No Borders London has called another demonstration at the headquarters of Kalyx, the private company that runs Harmondsworth immigration detention centre. We will be demanding that closure of the centre and supporting the detainees who demonstrated in defence of their freedom in late November.
Details: Monday 18th December, 4:30 - 5:30pm at Kalyx, 25 Chapel Street, NW1 5DH (Edgware Road Tube Station).
Extracts from What really happenened at Harmondsworth? - article in the Guardian this week:
'Millions of pounds' damage was caused as fires were lit, windows smashed, walls knocked down and security cameras wrenched from the walls. All four wings of the privately run facility - through which more than 2,000 failed asylum seekers and illegal migrants pass each year - were affected
Eddie, a Nigerian failed asylum seeker, claims to have been beaten over an altercation in the food queue three weeks before the riots. He says a female officer took issue with the way he handed her his ID card. "She immediately got on the radio: 'Tango One, Tango Two, there's a guy causing trouble,' Then about 12 officers came, grabbed me and took me to the secure unit. Five of them took turns to punch me in the face. But I couldn't complain because they would give me another IP."
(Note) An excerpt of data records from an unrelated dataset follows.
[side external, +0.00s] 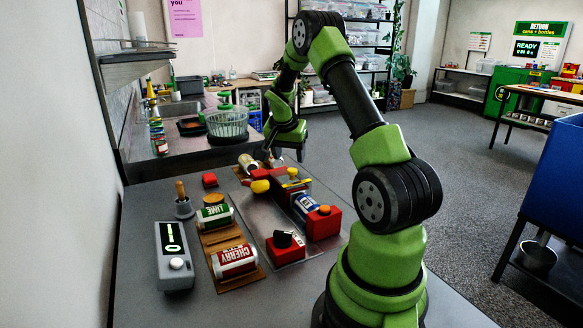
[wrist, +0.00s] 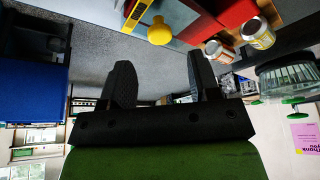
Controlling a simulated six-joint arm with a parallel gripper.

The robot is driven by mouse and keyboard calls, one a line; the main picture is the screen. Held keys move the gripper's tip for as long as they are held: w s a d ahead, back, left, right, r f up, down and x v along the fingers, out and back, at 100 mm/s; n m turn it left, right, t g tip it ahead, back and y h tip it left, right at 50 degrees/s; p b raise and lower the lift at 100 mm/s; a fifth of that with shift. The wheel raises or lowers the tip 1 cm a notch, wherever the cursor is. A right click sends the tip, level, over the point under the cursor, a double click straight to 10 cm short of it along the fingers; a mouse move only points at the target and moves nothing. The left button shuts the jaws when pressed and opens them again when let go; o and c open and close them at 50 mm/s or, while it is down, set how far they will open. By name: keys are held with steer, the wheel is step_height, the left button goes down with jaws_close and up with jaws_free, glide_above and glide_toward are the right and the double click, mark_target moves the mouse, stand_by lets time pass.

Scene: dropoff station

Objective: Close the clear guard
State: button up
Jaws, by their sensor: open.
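My gripper (side external: 272,155) is at the far end of the workstation, just beyond the red parts. In the wrist view its two black fingers (wrist: 160,88) stand apart with nothing between them. A yellow knob (side external: 260,186) sticks out from the red-and-yellow station on the base plate; it also shows in the wrist view (wrist: 160,31), beyond the fingers and apart from them. A greyish panel beside the knob may be the clear guard, but its outline and angle are too faint to tell. A blue can (side external: 304,205) lies in the station.
Red blocks with a black knob (side external: 286,245) and an orange button (side external: 322,222) stand at the near end. Green (side external: 214,217) and red (side external: 234,260) cans lie on a brown rack at left, by a grey meter (side external: 174,256). More cans (side external: 249,163) lie near my gripper.

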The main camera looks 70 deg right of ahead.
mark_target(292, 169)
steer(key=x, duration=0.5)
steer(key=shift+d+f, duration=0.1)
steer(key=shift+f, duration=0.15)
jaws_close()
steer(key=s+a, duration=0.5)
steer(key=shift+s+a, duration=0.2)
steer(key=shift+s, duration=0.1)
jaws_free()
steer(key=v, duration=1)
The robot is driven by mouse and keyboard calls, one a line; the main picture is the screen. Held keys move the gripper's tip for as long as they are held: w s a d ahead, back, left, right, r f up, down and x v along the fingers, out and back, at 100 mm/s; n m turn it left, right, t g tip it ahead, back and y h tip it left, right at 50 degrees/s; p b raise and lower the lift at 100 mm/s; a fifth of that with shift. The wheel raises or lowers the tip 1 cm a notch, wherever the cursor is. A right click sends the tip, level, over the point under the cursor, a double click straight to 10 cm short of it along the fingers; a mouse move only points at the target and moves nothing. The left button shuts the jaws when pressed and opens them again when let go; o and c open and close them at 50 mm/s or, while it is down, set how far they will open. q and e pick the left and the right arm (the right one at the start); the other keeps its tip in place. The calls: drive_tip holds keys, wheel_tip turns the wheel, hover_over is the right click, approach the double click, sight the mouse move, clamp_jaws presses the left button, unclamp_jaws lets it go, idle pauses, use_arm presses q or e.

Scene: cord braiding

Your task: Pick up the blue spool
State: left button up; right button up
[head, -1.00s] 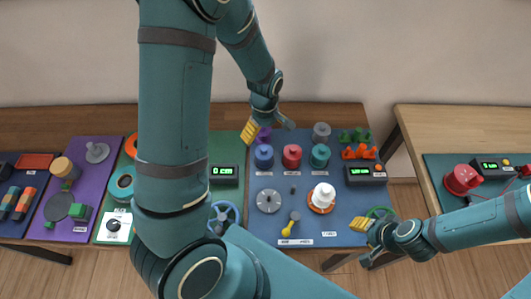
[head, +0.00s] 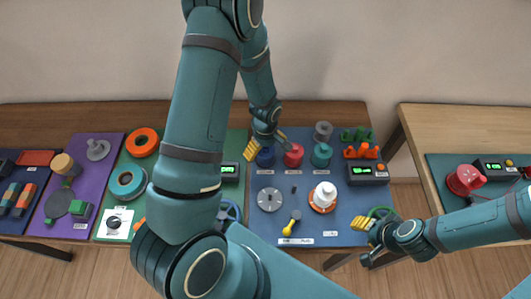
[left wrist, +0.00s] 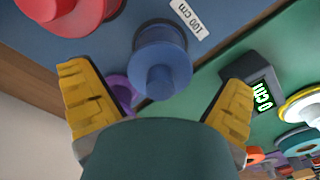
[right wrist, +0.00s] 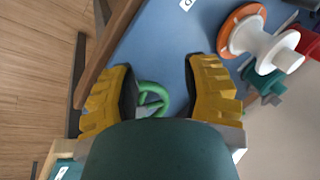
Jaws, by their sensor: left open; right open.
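The blue spool (head: 265,157) stands on the blue mat in the head view, partly hidden by my left gripper (head: 251,148). In the left wrist view the blue spool (left wrist: 160,68) lies ahead, roughly centred between the open yellow fingers of my left gripper (left wrist: 158,100); no contact shows. A purple spool (left wrist: 121,90) is partly hidden beside it, near the left finger. My right gripper (head: 362,224) is open at the mat's front right corner. In the right wrist view a green ring-shaped thing (right wrist: 152,98) shows between the fingers of my right gripper (right wrist: 163,90).
A red spool (head: 293,155) and a teal spool (head: 321,155) stand to the right of the blue one. A white spool (head: 323,196) sits on an orange ring in front. A display box (left wrist: 263,92) stands near my left gripper's right finger. A grey dial (head: 270,200) lies in front.

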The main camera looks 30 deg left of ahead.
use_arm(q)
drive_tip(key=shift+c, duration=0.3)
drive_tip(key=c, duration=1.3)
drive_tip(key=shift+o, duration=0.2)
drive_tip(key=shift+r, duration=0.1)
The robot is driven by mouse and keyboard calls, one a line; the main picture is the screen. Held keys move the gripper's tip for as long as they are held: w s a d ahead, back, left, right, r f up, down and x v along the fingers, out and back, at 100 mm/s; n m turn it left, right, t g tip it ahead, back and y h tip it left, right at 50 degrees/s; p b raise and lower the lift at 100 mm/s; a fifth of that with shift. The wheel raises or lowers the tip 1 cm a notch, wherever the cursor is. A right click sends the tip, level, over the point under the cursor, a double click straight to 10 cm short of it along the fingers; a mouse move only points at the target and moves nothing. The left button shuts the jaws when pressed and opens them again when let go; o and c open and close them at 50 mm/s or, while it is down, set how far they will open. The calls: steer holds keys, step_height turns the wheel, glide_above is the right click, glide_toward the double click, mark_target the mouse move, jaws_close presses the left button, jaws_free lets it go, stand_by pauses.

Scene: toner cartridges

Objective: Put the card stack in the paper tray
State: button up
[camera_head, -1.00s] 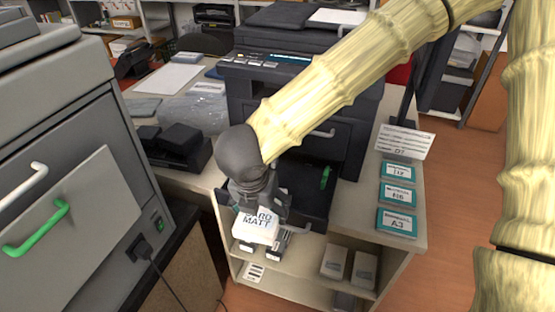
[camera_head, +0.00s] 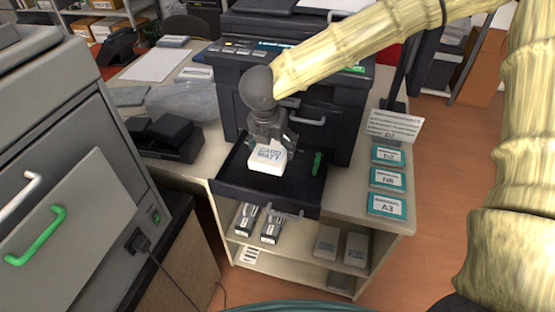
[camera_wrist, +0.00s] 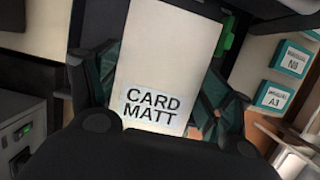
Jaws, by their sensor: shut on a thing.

One man awaiting deportation also says he was placed in solitary confinement for a week after a dispute over an ID card he forgot to take to lunch. "The 'govs' came for me. For or five of them came at me, holding me up against the wall, then they took me [to] secure." He was not beaten, he says, but in a previous incident his friend "got punched up for no reason. They stepped on his back. They really beat him up. Kicked him in his face and his head."
But it was the general rudeness of the guards, confirmed in last month's report, that upset most detainees. "It's tough in there," says a Kenyan failed asylum seeker. "You're treated like a slave." Sam, a 33-year-old from Kenya, adds: "The officers treated us very badly every day - they showed us no respect ... You know, just because we are detainees does not mean we are not human beings or that we should not be treated with dignity and respect or that we do not have human rights."
The centre also held foreign nationals awaiting repatriation after completing custodial sentences. They had a different set of grievances. Of the 484 detainees at Harmondsworth on November 29, 177 fell into the category of so-called foreign criminals - a population that had expanded rapidly after a clampdown eight months ago on foreign nationals remaining in the country after completing prison sentences.
Joseph, a grandfather from Leeds who came to Britain from Jamaica aged 13, says he is being deported to Jamaica ("where I have nobody") after serving a three-month sentence for cannabis offences. He was transferred to Harmondsworth four months ago from another detention facility to await a review of his case in the high court.
"I'm a foreign criminal now, a foreign prisoner," he says. "I know several people in similar circumstances to me. They went to school here, worked here, and because they committed offences, they are now banged up, waiting to be sent to a country they don't know. The Home Office are confused. They don't know who to release and who to deport. But if you're here, you have no idea how long they will keep you. It's a nightmare. I had better facilities in prison."